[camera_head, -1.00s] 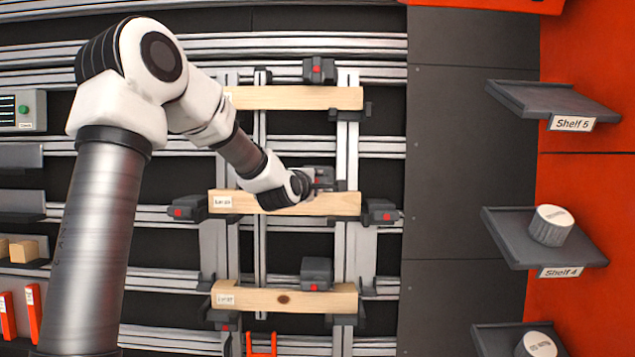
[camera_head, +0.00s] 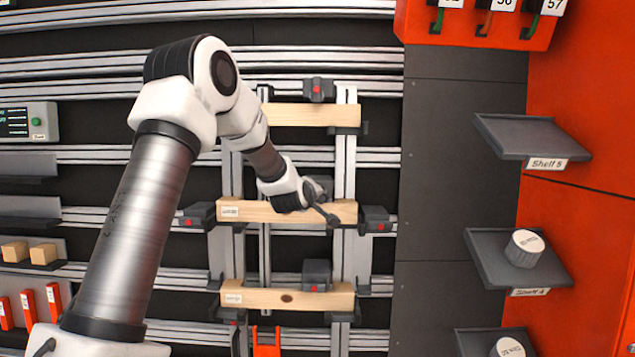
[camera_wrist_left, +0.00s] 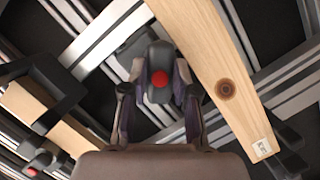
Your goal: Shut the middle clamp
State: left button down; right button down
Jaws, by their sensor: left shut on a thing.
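My left gripper (camera_head: 318,202) reaches in front of the middle board (camera_head: 245,211), near its right part. In the left wrist view the fingers (camera_wrist_left: 159,100) are shut on a dark block with a red button (camera_wrist_left: 159,82), the middle clamp, one finger on each side. In the head view this clamp (camera_head: 320,184) is mostly hidden behind the gripper, at the board's upper edge. In the wrist view the knotted board (camera_wrist_left: 205,50) runs close beside the clamp. I cannot tell whether the clamp touches it. My right gripper is not in view.
Other boards stand above (camera_head: 310,115) and below (camera_head: 265,298). Dark clamps flank the middle board at left (camera_head: 197,215) and right (camera_head: 376,219). More clamps sit above the upper (camera_head: 319,90) and lower (camera_head: 317,273) boards. Shelves (camera_head: 480,263) line the right.

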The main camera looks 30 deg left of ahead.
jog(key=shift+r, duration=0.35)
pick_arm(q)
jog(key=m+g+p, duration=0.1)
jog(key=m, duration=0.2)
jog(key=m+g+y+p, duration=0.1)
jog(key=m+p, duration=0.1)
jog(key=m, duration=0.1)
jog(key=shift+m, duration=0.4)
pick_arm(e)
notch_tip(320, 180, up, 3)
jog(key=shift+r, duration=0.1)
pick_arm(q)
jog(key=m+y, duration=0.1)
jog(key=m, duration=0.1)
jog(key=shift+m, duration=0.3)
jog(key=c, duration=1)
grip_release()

════════════════════

→ **Direction**: Pictures are excluded: retype only the lines from the beginning of the listing above through the line with "State: left button down; right button down", both included.

→ **Solution**:
[camera_head, -1.00s] 
[camera_head, +0.00s] 
[camera_wrist_left, +0.00s] 
Your goal: Shut the middle clamp
State: left button down; right button down

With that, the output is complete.